A smear campaign that has gained steam in recent weeks on social media is tarring any person
who expresses distaste for U.S. military intervention as a tool of a vast Qatari influence-peddling conspiracy.
The man most maligned by this smear is Tucker Carlson, whose views have sharply diverged with Republican conventional wisdom in recent weeks. Because he is a sharp critic of war with Iran, he has been dubbed “Tucker Qatarlson” by neoconservative critics as a way to undermine his credibility in the hope of limiting his influence in the conservative movement.
Independent journalist Glenn Greenwald commented that those accusing their political opposition of being owned by Qatar are participating in a conservative version of Russia-gate. President Donald Trump does not seem to have been swept away by Qatari-phobia. He was recently given a hero’s welcome by the Qataris and reportedly worked with them to broker a ceasefire to cool hostilities between Iran and Israel.
Subsequently, the slur of “Woke Right” has also been used to slam anti-war voices on the Right. Prior to this, the term “woke” was used to refer to the excesses of political correctness and leftism, now woke has been redefined to attack anyone on the Right who has the audacity to question the necessity of America’s long-standing alliances. These are the last gasps of a gatekeeping apparatus that is in its death throes.

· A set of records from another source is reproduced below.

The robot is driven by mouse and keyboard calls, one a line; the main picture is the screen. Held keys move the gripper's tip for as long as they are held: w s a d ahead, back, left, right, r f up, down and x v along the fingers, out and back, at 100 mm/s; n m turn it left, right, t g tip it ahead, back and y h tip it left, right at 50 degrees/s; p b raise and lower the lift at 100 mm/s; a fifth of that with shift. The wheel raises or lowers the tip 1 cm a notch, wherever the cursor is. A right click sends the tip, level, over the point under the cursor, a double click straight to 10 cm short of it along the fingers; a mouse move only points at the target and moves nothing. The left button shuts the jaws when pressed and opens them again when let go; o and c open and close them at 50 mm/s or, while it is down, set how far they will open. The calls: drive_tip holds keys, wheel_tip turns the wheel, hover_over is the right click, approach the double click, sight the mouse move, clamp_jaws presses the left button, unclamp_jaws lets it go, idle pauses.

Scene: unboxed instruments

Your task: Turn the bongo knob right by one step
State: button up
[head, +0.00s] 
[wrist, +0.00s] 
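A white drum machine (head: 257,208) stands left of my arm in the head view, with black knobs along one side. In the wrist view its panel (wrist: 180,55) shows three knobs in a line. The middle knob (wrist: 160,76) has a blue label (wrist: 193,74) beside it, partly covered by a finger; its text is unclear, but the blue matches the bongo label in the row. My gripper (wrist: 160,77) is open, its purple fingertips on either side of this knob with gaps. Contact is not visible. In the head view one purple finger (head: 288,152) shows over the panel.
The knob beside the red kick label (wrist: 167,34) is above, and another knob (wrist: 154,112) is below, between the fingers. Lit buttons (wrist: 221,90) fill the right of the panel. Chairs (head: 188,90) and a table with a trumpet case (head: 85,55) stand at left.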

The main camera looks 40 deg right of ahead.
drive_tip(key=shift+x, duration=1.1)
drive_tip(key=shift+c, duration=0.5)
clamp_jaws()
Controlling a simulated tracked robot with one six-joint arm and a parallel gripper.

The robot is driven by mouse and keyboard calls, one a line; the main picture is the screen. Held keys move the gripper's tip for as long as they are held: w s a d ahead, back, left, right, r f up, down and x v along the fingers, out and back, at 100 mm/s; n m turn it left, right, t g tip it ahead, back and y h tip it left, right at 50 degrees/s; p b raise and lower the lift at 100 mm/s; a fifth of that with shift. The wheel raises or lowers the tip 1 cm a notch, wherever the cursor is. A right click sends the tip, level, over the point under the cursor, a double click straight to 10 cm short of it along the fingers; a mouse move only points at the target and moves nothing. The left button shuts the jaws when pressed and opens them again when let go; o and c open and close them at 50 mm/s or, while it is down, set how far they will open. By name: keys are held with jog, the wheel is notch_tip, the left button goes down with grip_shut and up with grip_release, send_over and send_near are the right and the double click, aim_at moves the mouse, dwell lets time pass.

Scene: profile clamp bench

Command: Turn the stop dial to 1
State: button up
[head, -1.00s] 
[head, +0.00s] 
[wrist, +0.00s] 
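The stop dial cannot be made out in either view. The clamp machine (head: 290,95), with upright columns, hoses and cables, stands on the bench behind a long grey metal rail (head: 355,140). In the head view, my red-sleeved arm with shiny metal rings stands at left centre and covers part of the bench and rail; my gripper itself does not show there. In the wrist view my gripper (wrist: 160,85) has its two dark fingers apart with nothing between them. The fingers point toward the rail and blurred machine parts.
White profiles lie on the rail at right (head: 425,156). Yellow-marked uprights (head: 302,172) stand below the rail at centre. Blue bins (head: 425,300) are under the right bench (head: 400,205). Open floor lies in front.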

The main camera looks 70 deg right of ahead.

Neocons shaped mainstream Republican opinion for decades, but their cultural capital has waned considerably because MAGA has opened up the floodgates against status quo politics. No longer are there a handful of elite media sources that dictate public opinion on the Right. The new decentralized milieu terrifies the neocons as people are now asking questions about foreign influence that would have never been broached before.
It is easier for neocons to accuse their opponents of being foreign agents or cast them as “woke” instead of debating their ideas. The neocons lost the argument decades ago after Bush-ism failed, paving the way for the rise of Barack Hussein Obama, and nearly destroying the Republican Party before the tea party revived it as an entity and President Trump transformed it into a vessel for America First. The neocons still linger on because the establishment sees value in promoting their bloodthirsty ideology, but their relevance is rapidly approaching its nadir.
Carlson, Greenwald and others are on the vanguard of a new media paradigm, empowered by Elon Musk’s takeover of X, where they can operate with virtually no editorial constraints. They are able to broach topics and engage in long-form discussions that would never be allowed on cable news or in the newspapers. They can cater more directly to what their audience wants without having to kowtow to any middlemen. They provide a better product than their antiquated competitors hiding content behind paywalls, and their futility within this new media atmosphere is driving them insane.
The independent media is tapping into a youth demographic chronically underserved by conservative politics. For example, Fox News still has the cultural cache to manipulate a predominantly older Republican audience to want war with Iran, similar to how they misled their flock to believe Iraq had weapons of mass destruction in the build up to that disastrous war. But there will not be a new generation of Fox News watchers coming along to replace the old when they pass. Young, tech-savvy individuals will consume content on their own time, using various dynamic platforms, and the independent media is built to suit their tastes.
As those who are left behind by these changes circle the drains, they will inevitably lash out, as they are with baseless Qatari slurs and Woke Right accusations. These tantrums will be sorry exercises in futility. The hearts and minds of the people have been won over by the independent media. Too many understand how they were being deceived, and they will never be returning to the elites who preferred to keep them in the dark. Topics that were previously verboten will be rethought and reconsidered in the marketplace of ideas, for better or for worse. Those who can adapt will survive. Those who cannot adapt and insipidly bleat out absurd accusations at their opponents will not survive.